**Directive**
Leave out the pictures, then reproduce the rest of the material exactly.

**Supplied material**
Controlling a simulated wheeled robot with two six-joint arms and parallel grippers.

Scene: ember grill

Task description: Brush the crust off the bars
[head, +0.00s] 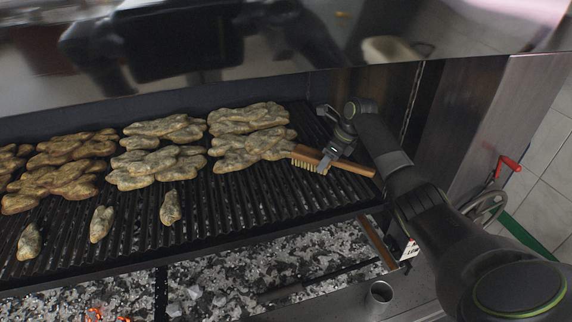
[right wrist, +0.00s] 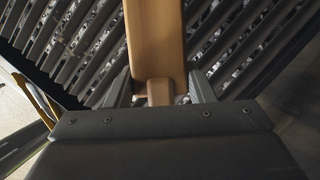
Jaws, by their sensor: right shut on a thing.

**Exercise solution**
Controlling a simulated wheeled robot with two six-joint arms and parallel grippers.

Scene: ember grill

Task description: Brush the crust off the bars
[head, +0.00s] 
[right wrist, +0.00s] 
Jaws, by their sensor: right shut on a thing.

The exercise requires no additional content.